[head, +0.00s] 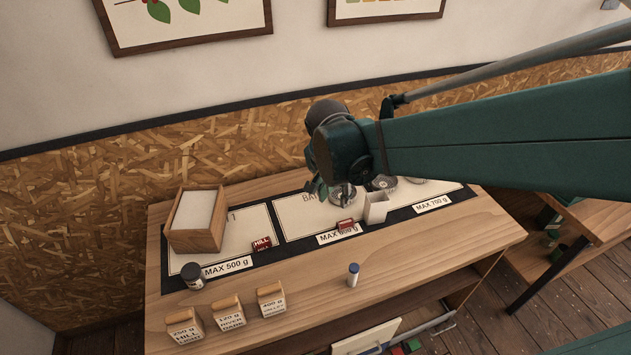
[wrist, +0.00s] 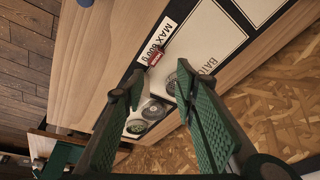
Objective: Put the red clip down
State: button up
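A small red clip (head: 346,225) rests at the upper edge of the "MAX 800 g" label, on the middle section of the bench mat. It also shows in the wrist view (wrist: 155,58), beyond my fingertips and touching neither finger. Another red piece (head: 261,243), marked "MILL", lies near the "MAX 500 g" label. My gripper (wrist: 160,84) is open and empty, its two green fingers well apart. In the head view my gripper (head: 318,187) is above the middle section, partly hidden by my arm.
Round glass containers (head: 342,196) and a white box (head: 376,208) stand close to my gripper. A wooden box (head: 197,220) is at the left.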

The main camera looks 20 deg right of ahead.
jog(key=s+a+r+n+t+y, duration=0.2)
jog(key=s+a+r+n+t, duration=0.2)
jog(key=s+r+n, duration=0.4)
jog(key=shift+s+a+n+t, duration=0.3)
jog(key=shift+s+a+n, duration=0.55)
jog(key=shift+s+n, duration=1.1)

GIVEN EXERCISE:
All the material shown above is to be copied exactly, with no pictures carried over.

TASK SOLUTION:
[head, +0.00s] 
[wrist, +0.00s] 
Objective: Put the red clip down
State: button up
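A small red clip (head: 346,225) rests at the upper edge of the "MAX 800 g" label, on the middle section of the bench mat. It also shows in the wrist view (wrist: 155,58), beyond my fingertips and touching neither finger. Another red piece (head: 261,243), marked "MILL", lies near the "MAX 500 g" label. My gripper (wrist: 160,84) is open and empty, its two green fingers well apart. In the head view my gripper (head: 318,187) is above the middle section, partly hidden by my arm.
Round glass containers (head: 342,196) and a white box (head: 376,208) stand close to my gripper. A wooden box (head: 197,220) is at the left.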

The main camera looks 20 deg right of ahead.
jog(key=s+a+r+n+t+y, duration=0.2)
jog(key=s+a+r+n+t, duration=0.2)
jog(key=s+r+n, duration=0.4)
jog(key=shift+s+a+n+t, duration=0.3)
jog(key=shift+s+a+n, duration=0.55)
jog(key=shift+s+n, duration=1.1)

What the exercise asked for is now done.